Des conditions d’apprentissage à améliorer

Il faut dire que certaines conditions peu propices à l’apprentissage incitent certains à quitter l’école. Un exemple parlant : moins de la moitié des établissements scolaires de Côte d’Ivoire sont équipées de latrines. Les violences en milieu scolaire sont à l’origine de phénomènes d’absentéisme et de déscolarisation. Grèves et absences répétées des enseignants sont également à prendre en compte. Enfin, la scolarité pèse toujours lourdement sur les finances des familles, « ce qui implique l’exclusion des enfants les plus pauvres », notent les auteurs de l’étude.

Les conséquences sur les performances des élèves sont importantes. Sur la période étudiée, les progrès observés ces dernières années en lecture et mathématiques en début de scolarité sont contrebalancés par les faibles niveaux en fin de parcours, surtout en mathématiques. Certaines compétences sont même moins bien maîtrisées qu’autrefois, comme la lecture à voix haute d’un texte ou la connaissance des sons des lettres.

Une majorité de travailleur dans le secteur informel

L’étude s’intéresse aussi à l’accès au marché du travail. Environ six ivoiriens sur dix (59 %) en âge de travailler ont un emploi, dont une écrasante majorité dans le secteur informel. Pour ces personnes souvent sans diplômes, les chances sont faibles de trouver un travail au revenu décent.
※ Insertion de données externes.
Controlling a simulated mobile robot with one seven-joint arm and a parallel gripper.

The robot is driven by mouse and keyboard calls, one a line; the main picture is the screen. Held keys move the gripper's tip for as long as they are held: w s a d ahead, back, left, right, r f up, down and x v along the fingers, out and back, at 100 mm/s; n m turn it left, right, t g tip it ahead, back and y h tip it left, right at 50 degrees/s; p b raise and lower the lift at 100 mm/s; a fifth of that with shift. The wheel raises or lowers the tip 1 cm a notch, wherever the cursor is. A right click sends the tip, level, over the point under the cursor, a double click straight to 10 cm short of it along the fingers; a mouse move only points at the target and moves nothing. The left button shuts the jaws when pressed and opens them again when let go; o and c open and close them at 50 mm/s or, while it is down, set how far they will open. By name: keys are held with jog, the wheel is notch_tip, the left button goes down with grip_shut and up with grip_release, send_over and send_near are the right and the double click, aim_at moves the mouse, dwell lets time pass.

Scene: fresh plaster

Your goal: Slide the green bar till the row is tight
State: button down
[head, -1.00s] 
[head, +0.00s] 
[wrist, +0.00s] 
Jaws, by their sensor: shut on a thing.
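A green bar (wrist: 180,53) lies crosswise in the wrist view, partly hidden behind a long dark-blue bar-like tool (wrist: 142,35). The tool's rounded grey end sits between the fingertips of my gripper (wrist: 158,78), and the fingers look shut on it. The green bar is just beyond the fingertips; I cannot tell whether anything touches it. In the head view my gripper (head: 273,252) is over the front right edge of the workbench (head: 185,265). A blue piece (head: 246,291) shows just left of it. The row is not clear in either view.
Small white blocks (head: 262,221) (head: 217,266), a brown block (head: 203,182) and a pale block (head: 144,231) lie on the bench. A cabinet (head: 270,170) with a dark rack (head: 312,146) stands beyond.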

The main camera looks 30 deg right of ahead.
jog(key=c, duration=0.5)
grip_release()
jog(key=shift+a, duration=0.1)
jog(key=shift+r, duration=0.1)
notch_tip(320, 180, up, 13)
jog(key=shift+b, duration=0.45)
Pour les personnes au niveau d’étude plus élevé, ou ayant suivi un enseignement technique ou une formation professionnelle, les chances sont en revanche plus grandes d’occuper un emploi dans le secteur formel et de mieux gagner sa vie.

Quant aux femmes, celles-ci continuent d’être plus souvent au chômage que les hommes. Lorsqu’elles travaillent, leurs salaires sont moins élevés et elles sont aussi plus souvent obligées d’accepter des emplois vulnérables. 

En conclusion, si la Côte d’Ivoire a consenti à de nombreux efforts pour améliorer son système éducatif, pour Oswald Koussihouèdé, « la transformation des ressources en résultats reste problématique ». De nombreux enfants sont toujours en dehors du système éducatif. Parmi ceux qui vont à l’école, beaucoup n’ont toujours pas les connaissances requises lorsqu’ils achèvent leur scolarité.